A Maçonaria, desde sua antiguidade denominada operativa, tem como características virtudes de cunho religioso. A tradição que formalizou a Maçonaria em termos conceituais está consolidada em filosofias onde a presença de Deus é ativa e atuante entre os maçons. A mística do ritualismo maçônico sugere o culto a esta Potência Criadora, que ficou conhecida pelo termo de Grande Arquiteto do Universo, forma de reconhecimento maçônico de que Deus existe, de modo ativo e participativo, recebendo nossos rogos em sessões. Este sentimento da presença de Deus era comum e aceita como sendo identidade maçônica em diversos momentos, incluindo a fundação do sistema Obediencial (1717) e a afirmação da Grande Loja Unida (1813). O respeito da Maçonaria como sendo uma linhagem tradicional e proveniente da fundação do mundo, ou universo, está atestada pelas Constituições de Anderson de 1723 e consolidada em 1738, com a inclusão do termo Noaquita, sendo esta uma categoria especial de detentores da Verdade moral divina revelada pela Bíblia, que sejam os maçons.

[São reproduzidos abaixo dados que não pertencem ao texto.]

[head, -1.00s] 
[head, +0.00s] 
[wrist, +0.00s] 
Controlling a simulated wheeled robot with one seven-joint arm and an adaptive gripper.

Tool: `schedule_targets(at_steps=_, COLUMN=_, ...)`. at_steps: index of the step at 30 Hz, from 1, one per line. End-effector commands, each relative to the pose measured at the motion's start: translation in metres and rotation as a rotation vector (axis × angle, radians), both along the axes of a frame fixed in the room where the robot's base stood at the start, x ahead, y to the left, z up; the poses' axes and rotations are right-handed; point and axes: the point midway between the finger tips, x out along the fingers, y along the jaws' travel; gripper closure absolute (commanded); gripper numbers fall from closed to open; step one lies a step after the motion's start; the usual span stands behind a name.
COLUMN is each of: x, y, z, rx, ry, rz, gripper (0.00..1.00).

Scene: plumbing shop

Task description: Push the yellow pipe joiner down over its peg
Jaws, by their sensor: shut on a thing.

A Maçonaria Obediencial naturalmente se expande da Inglaterra para a porção continental da Europa, sendo a França o principal recipiente da Maçonaria ao modo especulativo. Cumprindo a regularidade maçônica em seus princípios, funda-se a Grande Loja de França em 1728. Infelizmente, o período era bastante conturbado politicamente. Os Stuarts, com uma forma de Maçonaria não obediencial, a Maçonaria Jacobita, estavam exilados na França e foram estes que apresentaram a Maçonaria aos franceses. O exílio esta dinastia escocesa se deu na segunda metade do século XVII, além de motivações políticas estava também influindo motivações religiosas. Todos tinham mesma religião na Inglaterra, eram cristãos, mas diferenciavam em credos ou confissões, principalmente entre católicos, anglicanos e puritanos. Lamentavelmente, quando um dos grupos subiam ao poder irrompiam contra os demais. Por exemplo, foram os puritanos de Oliver Cromwell que, no poder pela Guerra Civil, decidiriam pela morte de Carlos I Stuart em 1649; com a morte natural de Cromwell, retorna ao trono os Stuarts com Carlos II, em 1660, que inclusive tinha bom relacionamento com a Maçonaria, ainda não formalizada e obediencial, seja com a nomeação  de Christopher Wren, “Maçom Aceito” para a reconstrução de Londres após o incêndio de 1666, seja pela fundação da Royal Society, em 1660, local de encontro de vários maçons. O rei era casado com Catarina de Bragança, filha do rei português João IV, de criação católica. A influencia católica sobre os Stuarts ainda será forte com o sucessor do trono, Jaime II, duque de York, abertamente católico e por isso foi substituído pelo protestante e liberal calvinista estrangeiro e genro de Jaime II, o holandês Guilherme de Orange. Novamente, os Stuarts são exilados na França, com a Maçonaria Jacobita optando por uma política conspiracionista de retorno. Esta é a Maçonaria que a Grande Loja de Londres tentou evitar ao fundar o sistema obediencial, evitando divisões políticas e religiosas. Foi com esta bandeira branca que fundaram a Grande Loja de França. Esta Potência, ao longo dos tempos e com a desistência dos Stuarts de retomar o trono, foi se harmonizando com as virtudes escocesistas de comprometimento com a religiosidade, cavalheirismo e esboços de esoterismos.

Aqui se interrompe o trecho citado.